Saturday wasn't so hot to begin with, but for the four (pardon the repetition) Dartmouth teams that traveled to Cambridge, it was colder than that. Four made the journey, four lost--if you don't believe me then check out the rest of this page--and one turned greener than usual.
The Green Dartmouth racquetmen, though, shouldn't have been too upset about losing to Harvard 9-0, because thus far everyone has lost to the Crimson by that greatest of margins.
So the score itself is old news, as is the fact that seven of the nine matches were 3-0 affairs (that's 108 for 113 this season, folks).
The new news: the vanquishing took place without number one man Mike DeSaulniers, who was playing in the North American Championships in Philadelphia, and with brand new shirts and shorts, courtesy of Paul Sullivan, Harvard alumnus turned clothing entrepreneur.
DeSaulnier's departure meant that everyone moved up one notch on the ladder, a mass movement which affected the final score as much as Henry Wallace's Progressive Party did the outcome of the 1948 presidential election.
Bill Kaplan thus played numero uno, bringing back memories of '75, Mark Panarese numero dos and so on down the line. And so on down the line the final scores were all the same, 3-0, with a few notable exceptions near the end that at least broke up the monotony.
Clancy Nixon, playing seven, was one of those exceptions. Nixon lost his first game of the year, but not his analytical ability. "Dartmouth didn't use too much stuff," Nixon said last night. "They tried to wear us out with hard shots, but you don't win that way."
And neither did Dartmouth, a fact which surprised absolutely no one. Harvard, you see, team members' semi-denials to the contrary, is good. As in GOOD.

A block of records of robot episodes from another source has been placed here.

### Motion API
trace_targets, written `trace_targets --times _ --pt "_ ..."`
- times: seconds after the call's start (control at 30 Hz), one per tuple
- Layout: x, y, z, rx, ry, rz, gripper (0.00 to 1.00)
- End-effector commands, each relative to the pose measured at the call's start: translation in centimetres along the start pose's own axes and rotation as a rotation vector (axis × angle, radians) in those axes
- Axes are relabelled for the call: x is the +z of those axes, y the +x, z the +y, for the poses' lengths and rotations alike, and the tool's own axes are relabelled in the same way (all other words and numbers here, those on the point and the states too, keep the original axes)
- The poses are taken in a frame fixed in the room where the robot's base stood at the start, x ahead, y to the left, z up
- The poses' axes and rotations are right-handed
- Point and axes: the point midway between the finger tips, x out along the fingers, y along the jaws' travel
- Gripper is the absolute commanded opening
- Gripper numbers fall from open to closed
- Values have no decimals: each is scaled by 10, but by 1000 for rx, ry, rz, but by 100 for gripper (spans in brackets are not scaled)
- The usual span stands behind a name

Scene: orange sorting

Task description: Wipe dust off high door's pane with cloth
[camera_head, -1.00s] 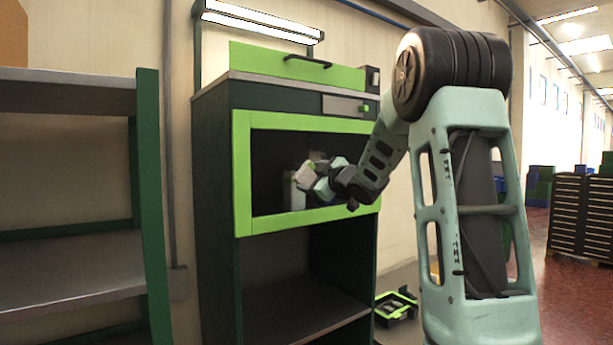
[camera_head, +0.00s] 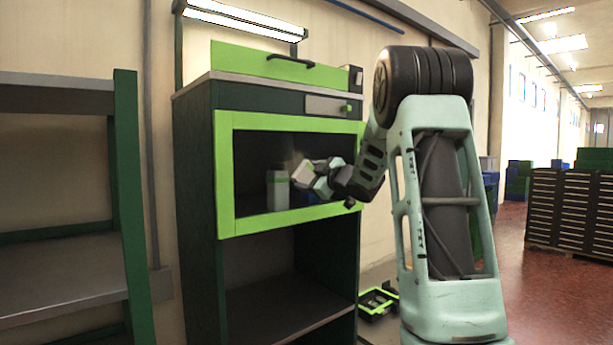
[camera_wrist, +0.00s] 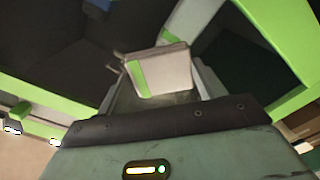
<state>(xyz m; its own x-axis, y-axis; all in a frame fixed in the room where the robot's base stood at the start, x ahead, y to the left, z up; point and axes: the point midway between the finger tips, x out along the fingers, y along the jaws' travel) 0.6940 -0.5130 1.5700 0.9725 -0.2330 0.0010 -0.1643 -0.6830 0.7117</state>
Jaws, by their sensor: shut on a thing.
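The high door (camera_head: 226,190) is a bright green frame around a dark pane (camera_head: 250,160) in the upper part of a dark cabinet. It looks closed. My gripper (camera_head: 312,174) is in front of the pane's right half. In the wrist view it is shut on a pale folded cloth (camera_wrist: 168,72) with a green stripe. The cloth's far side is hidden, so I cannot tell whether it touches the pane. A faint brownish patch shows on the pane just above my gripper; I cannot tell whether it is dust.
A pale container (camera_head: 278,190) shows through the pane, left of my gripper. A green handled panel (camera_head: 270,68) and a lamp (camera_head: 245,18) are above. An open shelf (camera_head: 70,265) stands left. A green-black crate (camera_head: 377,302) lies on the floor at right.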

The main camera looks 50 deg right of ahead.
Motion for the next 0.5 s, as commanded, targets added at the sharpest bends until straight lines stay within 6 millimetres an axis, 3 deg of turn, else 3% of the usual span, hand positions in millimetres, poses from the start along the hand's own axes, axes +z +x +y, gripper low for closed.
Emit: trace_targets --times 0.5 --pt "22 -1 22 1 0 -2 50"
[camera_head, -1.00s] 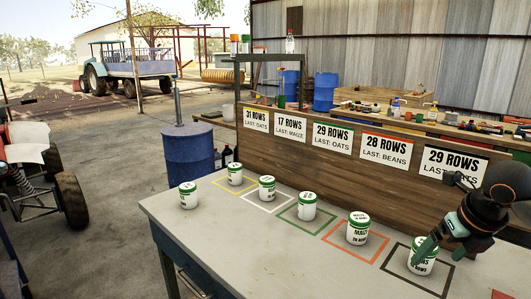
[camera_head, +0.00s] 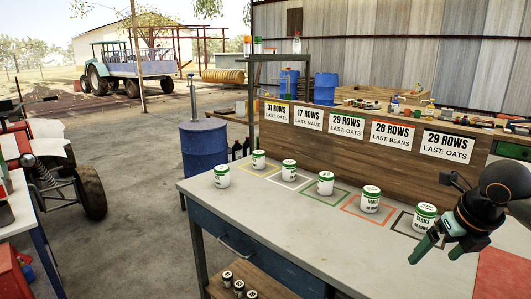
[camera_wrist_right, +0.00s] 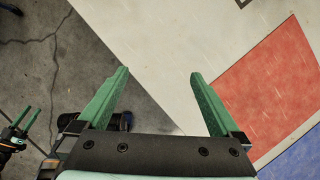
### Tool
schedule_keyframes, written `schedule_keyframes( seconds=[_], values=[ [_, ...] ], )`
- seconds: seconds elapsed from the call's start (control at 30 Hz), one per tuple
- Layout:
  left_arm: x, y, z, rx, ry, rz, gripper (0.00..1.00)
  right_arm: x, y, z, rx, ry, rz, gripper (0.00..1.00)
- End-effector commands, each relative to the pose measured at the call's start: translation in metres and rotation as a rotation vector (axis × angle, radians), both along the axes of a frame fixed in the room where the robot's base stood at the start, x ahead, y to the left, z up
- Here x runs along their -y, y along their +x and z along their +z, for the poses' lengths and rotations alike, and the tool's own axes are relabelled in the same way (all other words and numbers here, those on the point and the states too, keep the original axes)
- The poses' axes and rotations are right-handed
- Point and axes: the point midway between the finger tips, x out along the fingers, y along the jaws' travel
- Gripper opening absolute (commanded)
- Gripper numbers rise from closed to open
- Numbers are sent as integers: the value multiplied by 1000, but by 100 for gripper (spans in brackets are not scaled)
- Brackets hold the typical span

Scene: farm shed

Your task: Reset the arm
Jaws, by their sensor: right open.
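My right gripper (camera_head: 434,257) is open and empty at the right of the grey workbench (camera_head: 290,222), in front of and clear of the rightmost can. In the right wrist view its green fingers (camera_wrist_right: 159,74) are wide apart with nothing between them. The rightmost white can with a green lid (camera_head: 424,217) stands upright at the black outline. My left gripper is outside the head view; a similar green two-finger gripper (camera_wrist_right: 28,122), seemingly mine, shows at the left edge of the wrist view with its fingers apart.
More upright cans stand by the orange (camera_head: 370,199), green (camera_head: 325,184), white (camera_head: 289,171) and yellow (camera_head: 259,160) outlines. One can (camera_head: 221,177) stands outside them. A sign board (camera_head: 300,145) stands behind. A red area (camera_head: 505,270) marks the bench's right. The bench front is clear.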

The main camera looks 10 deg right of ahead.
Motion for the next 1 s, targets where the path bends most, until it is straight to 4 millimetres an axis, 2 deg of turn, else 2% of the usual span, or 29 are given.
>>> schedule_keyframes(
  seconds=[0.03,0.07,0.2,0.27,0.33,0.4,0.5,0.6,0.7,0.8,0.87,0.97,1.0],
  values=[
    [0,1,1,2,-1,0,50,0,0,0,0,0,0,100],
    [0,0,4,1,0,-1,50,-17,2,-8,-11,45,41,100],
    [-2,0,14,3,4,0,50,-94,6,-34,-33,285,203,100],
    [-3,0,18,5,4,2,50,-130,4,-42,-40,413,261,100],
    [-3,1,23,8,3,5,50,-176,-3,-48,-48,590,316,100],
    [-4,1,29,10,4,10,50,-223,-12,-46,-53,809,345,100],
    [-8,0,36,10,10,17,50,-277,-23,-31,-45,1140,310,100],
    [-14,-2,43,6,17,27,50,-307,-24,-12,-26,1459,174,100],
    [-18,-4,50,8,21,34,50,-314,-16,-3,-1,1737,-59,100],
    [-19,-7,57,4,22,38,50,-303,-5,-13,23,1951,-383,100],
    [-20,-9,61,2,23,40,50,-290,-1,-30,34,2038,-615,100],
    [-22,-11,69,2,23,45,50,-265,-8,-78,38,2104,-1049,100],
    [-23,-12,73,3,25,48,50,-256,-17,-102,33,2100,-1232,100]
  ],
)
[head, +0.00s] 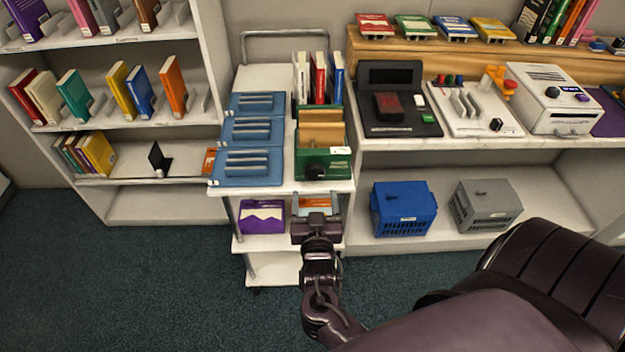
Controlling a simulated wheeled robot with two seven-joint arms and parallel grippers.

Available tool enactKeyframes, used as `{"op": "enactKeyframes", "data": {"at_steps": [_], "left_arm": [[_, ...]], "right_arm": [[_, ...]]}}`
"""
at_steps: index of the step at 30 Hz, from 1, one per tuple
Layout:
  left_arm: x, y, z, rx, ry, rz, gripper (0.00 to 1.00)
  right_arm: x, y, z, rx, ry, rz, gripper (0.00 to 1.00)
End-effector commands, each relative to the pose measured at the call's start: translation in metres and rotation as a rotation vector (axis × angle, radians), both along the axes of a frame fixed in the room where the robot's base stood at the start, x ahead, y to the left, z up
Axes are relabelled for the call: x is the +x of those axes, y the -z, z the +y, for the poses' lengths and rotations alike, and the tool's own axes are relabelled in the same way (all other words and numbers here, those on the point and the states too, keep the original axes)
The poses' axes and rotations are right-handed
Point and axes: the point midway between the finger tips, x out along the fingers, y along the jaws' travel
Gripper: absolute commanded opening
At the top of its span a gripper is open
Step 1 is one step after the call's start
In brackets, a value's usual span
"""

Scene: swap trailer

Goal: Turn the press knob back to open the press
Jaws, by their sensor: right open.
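The press (338,168) is a green frame with wooden boards in it, on the right part of the cart's top shelf. Its black press knob (313,170) is on the near face, facing me. My right gripper (316,198) is open, with its fingers apart, just below and in front of the knob in the picture. The fingers look empty and apart from the knob. My left gripper is out of view.
The white cart (276,188) also holds blue racks (248,168) left of the press and upright books (319,78) behind it. A purple box (262,217) sits on its lower shelf. A counter (470,143) stands close on the right. Carpet in front is clear.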

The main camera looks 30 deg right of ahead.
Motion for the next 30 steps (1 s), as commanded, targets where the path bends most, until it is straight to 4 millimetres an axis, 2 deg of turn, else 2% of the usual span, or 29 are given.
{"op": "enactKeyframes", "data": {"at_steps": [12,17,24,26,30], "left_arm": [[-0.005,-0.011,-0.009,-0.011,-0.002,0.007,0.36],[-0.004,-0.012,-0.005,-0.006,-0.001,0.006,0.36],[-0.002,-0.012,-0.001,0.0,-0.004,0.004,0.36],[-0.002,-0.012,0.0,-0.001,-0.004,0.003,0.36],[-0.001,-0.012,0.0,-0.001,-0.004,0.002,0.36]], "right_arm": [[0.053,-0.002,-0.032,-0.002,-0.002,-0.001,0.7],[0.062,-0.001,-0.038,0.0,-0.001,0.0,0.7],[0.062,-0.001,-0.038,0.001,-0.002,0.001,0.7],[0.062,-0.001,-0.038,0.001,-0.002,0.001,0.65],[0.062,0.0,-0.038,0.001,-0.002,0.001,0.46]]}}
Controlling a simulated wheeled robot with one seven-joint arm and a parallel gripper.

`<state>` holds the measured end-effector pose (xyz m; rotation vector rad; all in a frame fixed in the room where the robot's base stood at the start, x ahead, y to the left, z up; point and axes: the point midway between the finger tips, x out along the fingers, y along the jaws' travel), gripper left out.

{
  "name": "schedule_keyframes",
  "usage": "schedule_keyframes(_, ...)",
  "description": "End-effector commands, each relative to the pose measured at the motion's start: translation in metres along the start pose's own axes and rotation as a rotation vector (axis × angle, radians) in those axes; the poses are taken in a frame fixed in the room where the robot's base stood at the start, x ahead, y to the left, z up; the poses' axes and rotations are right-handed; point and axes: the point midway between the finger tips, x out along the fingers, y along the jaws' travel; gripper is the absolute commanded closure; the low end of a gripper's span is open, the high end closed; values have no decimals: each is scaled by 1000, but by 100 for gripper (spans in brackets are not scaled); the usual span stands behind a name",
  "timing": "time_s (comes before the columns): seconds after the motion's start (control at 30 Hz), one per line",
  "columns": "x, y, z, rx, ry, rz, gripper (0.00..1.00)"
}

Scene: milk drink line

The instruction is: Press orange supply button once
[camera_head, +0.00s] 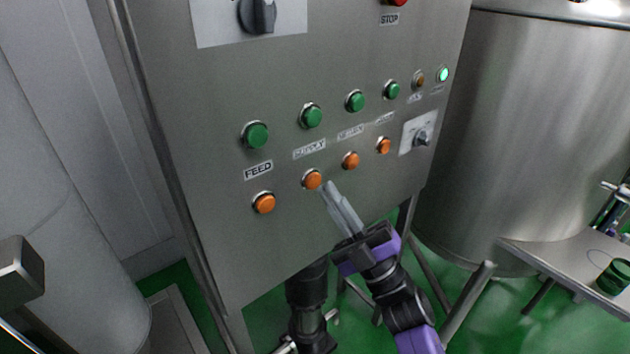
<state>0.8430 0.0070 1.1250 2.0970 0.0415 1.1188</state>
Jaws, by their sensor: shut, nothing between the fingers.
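The metal control panel (230,230) carries a row of green buttons above a row of orange buttons. The label that appears to read SUPPLY (309,148) sits between a green button (312,116) and the orange supply button (312,180) below it. My gripper (328,188) is shut and empty, with its long grey fingers pointing up at the panel. In the picture its fingertips are just right of and slightly below the orange supply button, which stays fully visible. I cannot tell whether the fingertips touch the panel.
Other orange buttons are close by: the FEED one (264,202) to the left and two more (351,160) (384,145) to the right. A rotary switch (422,137) is farther right. A large steel tank (530,120) and a metal table (560,258) stand at the right.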

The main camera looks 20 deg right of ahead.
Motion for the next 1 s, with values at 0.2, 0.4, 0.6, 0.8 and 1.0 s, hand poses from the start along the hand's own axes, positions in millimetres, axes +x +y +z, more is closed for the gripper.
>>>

But no one wants to say just how good until February 5 at Princeton, when the Crimson plays its only match this season. Everything is hush-hush till then (you can't mention no-hitter until after the final out, if you know what I mean) but it's no secret that against the Green the Crimson was sporting a new look.
In the past, each of the players would wear an alligator of a different color, but Sullivan's generosity produced a uniform appearance which, appropriately enough, was either a blazing red or a not so blazing red, depending on whether you were an odd or an even.
About such things does one worry when victory is assured, which it is for the season unless the Tigers say otherwise. That's February 5 in Princeton. Happy reading period.